By Mike Caza, Owner
PSC Fitness & Performance

1. Push the Ground
Sprinting faster is all about applying force quickly through the ground.  If you push against the ground, this initiates forward movement.  If you stand and pick your knee up, you haven’t moved forward.  If you stand and push one leg back against the ground, you moved forward.  Case in point, develop the athlete’s body to apply force quickly through the ground.  This requires proper speed, strength, power, core and mobility training since these components all influence how effectively the athlete can push back against the ground.

 

2. Stretch the Hip Flexors and Glutes
When one muscle contracts, the opposite muscle has to relax to enable the movement to happen.  In sprinting, the hip flexors assist in lifting the length up after push off and the gluteus muscles need to relax during this movement.
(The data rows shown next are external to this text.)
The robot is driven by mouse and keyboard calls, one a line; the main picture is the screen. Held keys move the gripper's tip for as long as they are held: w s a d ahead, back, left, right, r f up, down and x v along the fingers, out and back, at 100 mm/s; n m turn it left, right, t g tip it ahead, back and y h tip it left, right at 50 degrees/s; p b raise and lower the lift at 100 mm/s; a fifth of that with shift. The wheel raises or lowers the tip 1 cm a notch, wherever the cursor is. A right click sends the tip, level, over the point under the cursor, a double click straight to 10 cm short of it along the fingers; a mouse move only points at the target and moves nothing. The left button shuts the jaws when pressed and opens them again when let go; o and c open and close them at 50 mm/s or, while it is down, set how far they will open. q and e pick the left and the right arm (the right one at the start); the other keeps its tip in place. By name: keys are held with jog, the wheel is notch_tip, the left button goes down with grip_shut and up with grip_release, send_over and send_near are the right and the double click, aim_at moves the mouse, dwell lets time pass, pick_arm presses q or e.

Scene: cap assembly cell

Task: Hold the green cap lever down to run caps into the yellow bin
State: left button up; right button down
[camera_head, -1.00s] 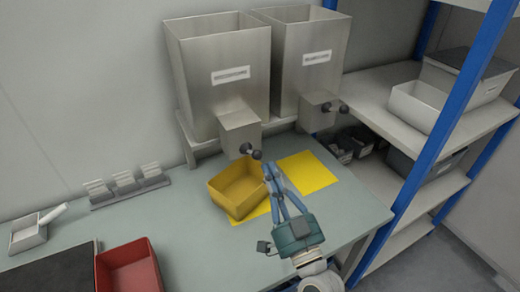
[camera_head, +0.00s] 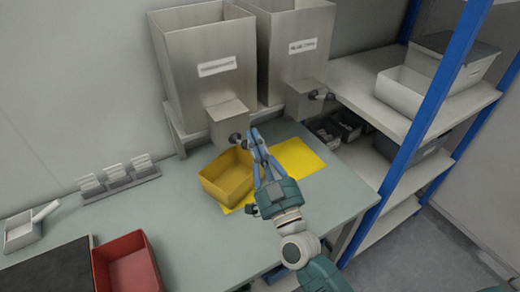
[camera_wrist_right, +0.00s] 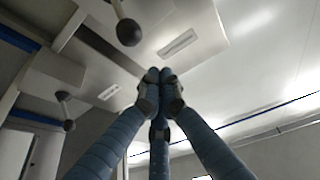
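The yellow bin (camera_head: 212,190) stands on a yellow mat on the bench, below the left hopper's grey outlet box (camera_head: 229,120). A lever with dark ball ends (camera_head: 235,138) sits at that box; part is hidden behind my fingers. The left hopper's label is too blurred to read, and no green shows on the lever. My right gripper (camera_head: 255,132) is beside the lever, above the bin's back right corner. In the right wrist view its fingertips (camera_wrist_right: 160,76) are together and hold nothing visible; a lever ball (camera_wrist_right: 129,32) is apart from them. My left gripper is not in view.
The right hopper (camera_head: 298,50) has its own lever (camera_head: 318,95); its label seems to read blue caps. A red bin (camera_head: 128,270) and a small rack (camera_head: 118,178) are at left. A blue-posted shelf (camera_head: 385,105) stands at right. The yellow mat (camera_head: 300,160) is bare at right.

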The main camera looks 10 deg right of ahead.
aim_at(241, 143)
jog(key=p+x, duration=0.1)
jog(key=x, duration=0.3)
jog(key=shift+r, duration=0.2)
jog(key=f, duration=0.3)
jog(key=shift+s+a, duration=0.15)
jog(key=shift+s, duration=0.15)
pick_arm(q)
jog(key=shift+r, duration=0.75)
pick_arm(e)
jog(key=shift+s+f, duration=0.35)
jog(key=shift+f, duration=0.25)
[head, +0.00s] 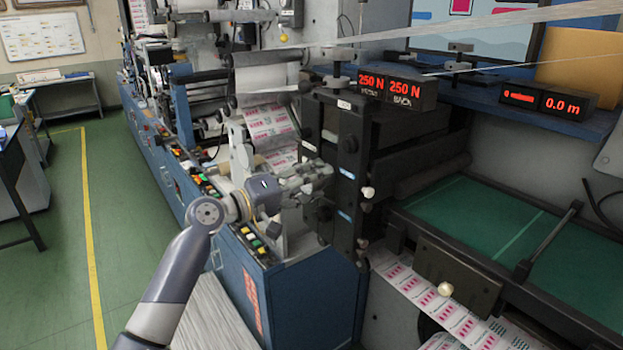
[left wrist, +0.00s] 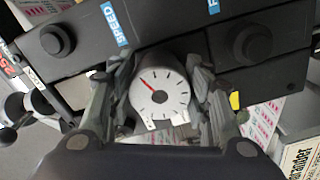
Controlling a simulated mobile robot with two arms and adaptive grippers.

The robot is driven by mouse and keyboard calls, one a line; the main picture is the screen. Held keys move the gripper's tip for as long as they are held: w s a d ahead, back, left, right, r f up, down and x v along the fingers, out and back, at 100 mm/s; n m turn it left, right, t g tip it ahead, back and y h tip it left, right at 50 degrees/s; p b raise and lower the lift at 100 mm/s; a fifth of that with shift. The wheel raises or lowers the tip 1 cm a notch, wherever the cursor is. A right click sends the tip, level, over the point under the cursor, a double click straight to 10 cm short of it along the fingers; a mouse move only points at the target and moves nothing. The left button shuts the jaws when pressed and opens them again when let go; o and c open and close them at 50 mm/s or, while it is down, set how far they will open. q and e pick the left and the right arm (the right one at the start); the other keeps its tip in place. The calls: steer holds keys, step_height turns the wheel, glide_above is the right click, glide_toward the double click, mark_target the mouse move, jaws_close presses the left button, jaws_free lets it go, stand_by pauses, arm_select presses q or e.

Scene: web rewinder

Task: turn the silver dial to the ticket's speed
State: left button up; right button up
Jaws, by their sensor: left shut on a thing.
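The silver dial (left wrist: 160,94) sits in the middle of the left wrist view. It has a white face with dark tick marks and a red pointer, which points to the upper left of that picture. My left gripper (left wrist: 160,88) is shut on the dial, one finger at each side of it. A blue SPEED label (left wrist: 114,24) is on the dark panel just above and left of the dial. In the head view my left gripper (head: 322,180) reaches the dark machine panel and hides the dial. My right gripper does not show. I cannot make out a readable speed ticket.
Black knobs flank the dial on the left (left wrist: 57,40) and right (left wrist: 253,43). Red displays (head: 387,88) read 250 N twice; another display (head: 540,100) shows 0 and 0.0 m. A green-topped table (head: 470,215) stands at right. The green floor (head: 130,200) at left is clear.

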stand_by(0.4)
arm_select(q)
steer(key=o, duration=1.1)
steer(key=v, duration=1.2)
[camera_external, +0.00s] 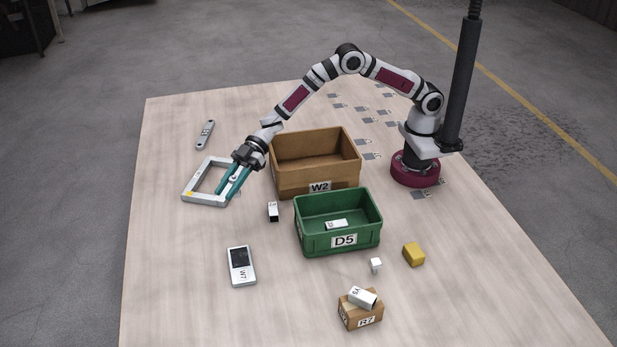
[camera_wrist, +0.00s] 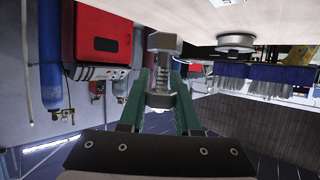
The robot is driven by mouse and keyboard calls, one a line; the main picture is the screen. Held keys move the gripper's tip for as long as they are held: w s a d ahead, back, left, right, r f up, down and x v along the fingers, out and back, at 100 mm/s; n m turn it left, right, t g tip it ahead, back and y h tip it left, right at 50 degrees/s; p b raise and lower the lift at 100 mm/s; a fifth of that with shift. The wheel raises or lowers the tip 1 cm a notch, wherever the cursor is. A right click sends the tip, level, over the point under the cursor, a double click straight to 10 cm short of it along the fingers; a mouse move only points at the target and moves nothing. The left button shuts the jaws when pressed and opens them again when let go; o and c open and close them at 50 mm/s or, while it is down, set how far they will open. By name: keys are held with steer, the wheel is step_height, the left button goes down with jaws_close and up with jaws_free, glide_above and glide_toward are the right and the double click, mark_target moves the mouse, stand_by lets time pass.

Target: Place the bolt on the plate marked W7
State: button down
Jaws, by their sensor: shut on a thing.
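The bolt (camera_wrist: 162,78) shows in the wrist view, grey with a wide head, between the two teal fingers of my gripper (camera_wrist: 162,85). In the external view my gripper (camera_external: 231,192) hangs at the left middle of the table, shut on the bolt. There its fingers overlap the right side of a pale square frame; I cannot tell the height between them. The bolt is hard to make out in that view. The plate marked W7 (camera_external: 243,276) lies in front of my gripper, light grey with a dark panel on its far half and the label on its near half.
The pale frame (camera_external: 188,191) lies left of my gripper, a grey bar (camera_external: 205,135) behind it. Brown bin W2 (camera_external: 338,180), green bin D5 (camera_external: 314,244) and a small white block (camera_external: 273,211) stand right. A yellow block (camera_external: 413,254) and box R7 (camera_external: 365,316) are front right.

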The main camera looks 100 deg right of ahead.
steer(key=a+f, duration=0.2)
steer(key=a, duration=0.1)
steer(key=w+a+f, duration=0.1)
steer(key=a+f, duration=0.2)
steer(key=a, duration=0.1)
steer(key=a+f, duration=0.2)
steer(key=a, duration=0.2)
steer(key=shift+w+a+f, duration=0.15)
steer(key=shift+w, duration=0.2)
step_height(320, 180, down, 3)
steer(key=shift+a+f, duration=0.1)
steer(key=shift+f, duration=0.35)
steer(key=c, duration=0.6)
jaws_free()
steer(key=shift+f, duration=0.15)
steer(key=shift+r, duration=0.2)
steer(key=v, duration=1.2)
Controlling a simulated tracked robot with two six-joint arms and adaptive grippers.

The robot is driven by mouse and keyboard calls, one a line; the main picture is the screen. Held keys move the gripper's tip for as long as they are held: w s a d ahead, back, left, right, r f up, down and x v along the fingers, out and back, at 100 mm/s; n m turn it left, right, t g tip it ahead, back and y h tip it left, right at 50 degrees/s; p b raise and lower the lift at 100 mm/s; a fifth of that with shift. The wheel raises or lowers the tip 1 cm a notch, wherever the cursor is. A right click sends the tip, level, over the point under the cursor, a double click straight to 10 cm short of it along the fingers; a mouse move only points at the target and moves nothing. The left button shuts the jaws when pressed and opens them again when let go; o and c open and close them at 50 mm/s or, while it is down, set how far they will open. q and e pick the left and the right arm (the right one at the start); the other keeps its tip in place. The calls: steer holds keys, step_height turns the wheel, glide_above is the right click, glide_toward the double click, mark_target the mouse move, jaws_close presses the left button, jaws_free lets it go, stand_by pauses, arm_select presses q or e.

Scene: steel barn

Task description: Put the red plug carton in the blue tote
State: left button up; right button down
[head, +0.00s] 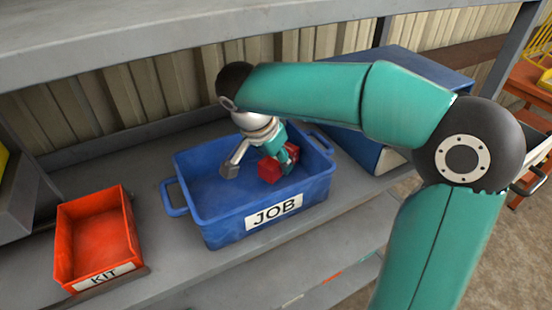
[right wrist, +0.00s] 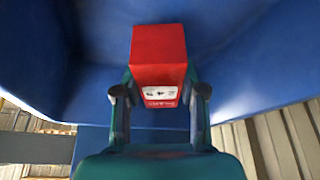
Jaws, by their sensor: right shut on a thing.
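The red plug carton (head: 269,170) is held between the fingers of my right gripper (head: 284,155). In the right wrist view the carton (right wrist: 158,52) shows upright between both fingertips of the right gripper (right wrist: 160,93), with a white printed label on its near face. The blue tote (head: 225,222), labelled JOB, stands on the grey shelf. My right gripper reaches down into the tote's mouth and the carton is within its walls, toward the right side. I cannot tell whether the carton touches the floor of the tote. My left gripper is not in view.
An orange-red bin (head: 95,240) labelled KIT stands on the shelf (head: 160,255) left of the tote. A large blue, white-edged thing (head: 385,158) is close behind and right of the tote. A grey shelf beam (head: 190,40) runs overhead. Bare shelf lies between bin and tote.

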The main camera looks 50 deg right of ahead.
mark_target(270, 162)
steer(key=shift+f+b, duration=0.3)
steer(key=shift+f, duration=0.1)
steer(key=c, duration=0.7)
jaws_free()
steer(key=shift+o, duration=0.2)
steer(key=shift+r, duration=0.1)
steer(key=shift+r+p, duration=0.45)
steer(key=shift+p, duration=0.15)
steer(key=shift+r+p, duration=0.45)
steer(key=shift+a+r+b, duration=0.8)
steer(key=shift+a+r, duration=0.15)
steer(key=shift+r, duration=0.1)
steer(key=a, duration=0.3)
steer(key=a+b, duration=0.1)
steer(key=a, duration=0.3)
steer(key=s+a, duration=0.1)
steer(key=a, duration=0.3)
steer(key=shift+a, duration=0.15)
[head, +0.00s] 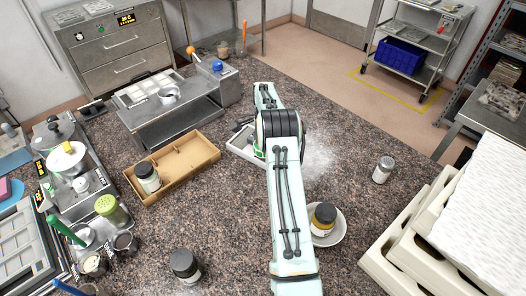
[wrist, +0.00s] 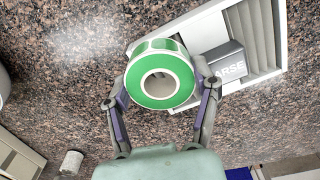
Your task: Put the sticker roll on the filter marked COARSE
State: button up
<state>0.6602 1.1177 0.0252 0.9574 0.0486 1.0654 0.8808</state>
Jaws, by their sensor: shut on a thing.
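The sticker roll (wrist: 160,92) is a white ring with green faces and an open core. My gripper (wrist: 162,90) is shut on its outer sides, one finger at each side. A white-framed filter (wrist: 264,38) with slats lies on the counter behind the roll in the wrist view. Its grey block (wrist: 224,64) reads "ARSE", with the start of the word hidden. The roll overlaps the filter's left part in this view; I cannot tell whether they touch. In the head view my arm covers most of the filter (head: 239,146) and hides my fingertips.
A cardboard tray (head: 197,160) with a jar in it stands left of the filter. A bowl (head: 336,234) with a yellow-banded jar sits right of my arm. Another jar (head: 383,170) stands farther right. White stacked trays (head: 415,240) fill the right front. Speckled counter around is partly clear.

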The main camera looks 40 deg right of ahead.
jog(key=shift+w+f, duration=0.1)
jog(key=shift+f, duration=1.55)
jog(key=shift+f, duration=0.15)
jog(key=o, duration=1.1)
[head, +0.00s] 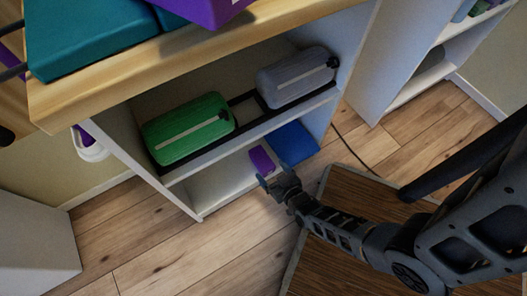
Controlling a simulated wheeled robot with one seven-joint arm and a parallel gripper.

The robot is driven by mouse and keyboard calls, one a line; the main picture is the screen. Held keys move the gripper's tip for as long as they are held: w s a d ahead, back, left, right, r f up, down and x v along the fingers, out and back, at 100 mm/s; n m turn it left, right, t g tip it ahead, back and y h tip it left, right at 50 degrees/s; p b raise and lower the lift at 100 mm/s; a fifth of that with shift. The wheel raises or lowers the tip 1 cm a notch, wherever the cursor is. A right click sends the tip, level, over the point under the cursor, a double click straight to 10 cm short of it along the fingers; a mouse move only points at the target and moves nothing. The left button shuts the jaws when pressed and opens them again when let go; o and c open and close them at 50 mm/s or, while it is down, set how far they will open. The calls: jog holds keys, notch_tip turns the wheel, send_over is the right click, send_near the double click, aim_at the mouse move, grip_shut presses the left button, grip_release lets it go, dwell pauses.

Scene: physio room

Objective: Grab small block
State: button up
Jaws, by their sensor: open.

If an athlete has tight hip flexors, this will causes the opposing muscles (gluteus muscles) to contract instead of relax to compensate for the shortened, inflexible muscle, thereby causing both muscle groups to contract at the same time (co-contraction) which causes slower sprinting speeds which can eventually lead to injury.

 

3. Swing the Legs Vertically
If your legs swing upward when sprinting, this initiates a cyclic foot action which enables the foot to land under the hip before pushing off again.  Many athletes sprint with low swings legs causing them to over stride or heel strike which is a braking force and can lead to injury.  In order to fix this, athletes need to get learn “how to” sprint properly, get stronger and increase power and core strength.  All of these training components influence sprinting speed.  One cue we use in our speed sessions is to sprint over the high grass.